# ENTRIES start

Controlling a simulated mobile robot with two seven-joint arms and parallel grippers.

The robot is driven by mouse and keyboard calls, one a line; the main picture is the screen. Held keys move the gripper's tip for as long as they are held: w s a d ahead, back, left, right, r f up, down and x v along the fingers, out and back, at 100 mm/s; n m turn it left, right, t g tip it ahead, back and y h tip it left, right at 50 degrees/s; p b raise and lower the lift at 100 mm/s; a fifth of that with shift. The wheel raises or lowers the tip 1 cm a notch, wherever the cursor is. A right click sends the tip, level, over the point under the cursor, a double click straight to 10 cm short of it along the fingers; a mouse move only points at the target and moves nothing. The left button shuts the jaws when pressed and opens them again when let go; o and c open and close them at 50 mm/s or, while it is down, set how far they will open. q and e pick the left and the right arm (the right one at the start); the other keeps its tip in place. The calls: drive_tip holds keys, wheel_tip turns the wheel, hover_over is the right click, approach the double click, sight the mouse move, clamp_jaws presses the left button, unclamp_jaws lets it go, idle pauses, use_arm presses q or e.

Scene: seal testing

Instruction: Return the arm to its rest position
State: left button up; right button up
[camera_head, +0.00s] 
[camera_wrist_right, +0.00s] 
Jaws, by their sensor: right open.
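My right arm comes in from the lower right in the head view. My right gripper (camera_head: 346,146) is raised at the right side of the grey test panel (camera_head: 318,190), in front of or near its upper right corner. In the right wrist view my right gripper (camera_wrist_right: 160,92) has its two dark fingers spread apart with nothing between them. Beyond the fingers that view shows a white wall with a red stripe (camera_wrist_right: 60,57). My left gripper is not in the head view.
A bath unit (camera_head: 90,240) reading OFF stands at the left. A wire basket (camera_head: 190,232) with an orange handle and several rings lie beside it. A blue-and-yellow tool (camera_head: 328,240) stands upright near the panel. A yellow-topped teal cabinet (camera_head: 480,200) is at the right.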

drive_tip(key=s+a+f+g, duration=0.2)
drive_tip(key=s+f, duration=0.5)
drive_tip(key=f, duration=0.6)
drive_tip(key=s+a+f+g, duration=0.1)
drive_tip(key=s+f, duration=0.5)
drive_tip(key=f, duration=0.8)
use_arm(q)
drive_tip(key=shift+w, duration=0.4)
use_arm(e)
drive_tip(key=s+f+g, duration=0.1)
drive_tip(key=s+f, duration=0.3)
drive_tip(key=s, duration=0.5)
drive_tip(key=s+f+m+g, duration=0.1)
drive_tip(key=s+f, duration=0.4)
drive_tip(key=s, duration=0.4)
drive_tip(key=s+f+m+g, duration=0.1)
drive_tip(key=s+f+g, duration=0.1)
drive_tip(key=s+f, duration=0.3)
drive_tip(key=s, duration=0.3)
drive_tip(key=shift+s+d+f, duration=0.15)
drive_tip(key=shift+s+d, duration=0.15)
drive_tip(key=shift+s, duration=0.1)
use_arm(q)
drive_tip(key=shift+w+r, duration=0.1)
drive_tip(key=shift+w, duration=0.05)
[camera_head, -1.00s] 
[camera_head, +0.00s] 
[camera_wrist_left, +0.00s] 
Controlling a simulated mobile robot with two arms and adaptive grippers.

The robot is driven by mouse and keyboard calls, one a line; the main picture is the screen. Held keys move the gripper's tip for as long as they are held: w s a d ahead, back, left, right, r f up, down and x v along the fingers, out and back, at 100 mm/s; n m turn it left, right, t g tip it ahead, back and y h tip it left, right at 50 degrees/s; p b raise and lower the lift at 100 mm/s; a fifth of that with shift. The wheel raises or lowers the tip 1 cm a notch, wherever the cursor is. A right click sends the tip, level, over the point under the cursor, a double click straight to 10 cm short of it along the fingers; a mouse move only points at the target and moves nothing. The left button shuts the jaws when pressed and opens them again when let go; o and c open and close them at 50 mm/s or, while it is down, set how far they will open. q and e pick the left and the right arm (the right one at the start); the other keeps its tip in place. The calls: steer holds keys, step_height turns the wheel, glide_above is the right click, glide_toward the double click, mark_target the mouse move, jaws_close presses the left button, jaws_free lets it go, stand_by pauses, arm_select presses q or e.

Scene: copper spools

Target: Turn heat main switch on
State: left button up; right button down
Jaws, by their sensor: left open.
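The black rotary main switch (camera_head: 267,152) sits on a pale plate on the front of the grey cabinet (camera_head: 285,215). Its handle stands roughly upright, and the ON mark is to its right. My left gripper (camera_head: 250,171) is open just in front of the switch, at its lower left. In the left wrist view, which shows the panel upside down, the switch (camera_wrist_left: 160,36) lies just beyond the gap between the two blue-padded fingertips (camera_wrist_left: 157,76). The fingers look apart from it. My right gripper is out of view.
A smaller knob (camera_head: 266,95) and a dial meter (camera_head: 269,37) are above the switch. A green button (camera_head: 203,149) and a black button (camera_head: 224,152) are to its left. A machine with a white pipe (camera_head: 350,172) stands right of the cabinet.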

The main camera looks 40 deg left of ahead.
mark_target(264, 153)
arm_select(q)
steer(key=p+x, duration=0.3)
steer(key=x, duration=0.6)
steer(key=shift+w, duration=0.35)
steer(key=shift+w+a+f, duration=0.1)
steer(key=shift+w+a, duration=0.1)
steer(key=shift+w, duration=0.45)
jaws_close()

# ENTRIES end

STATED PROBLEM: Extract every line containing the string "Controlling" from the data above.

THE COMPLETED TASK:
Controlling a simulated mobile robot with two seven-joint arms and parallel grippers.
Controlling a simulated mobile robot with two arms and adaptive grippers.

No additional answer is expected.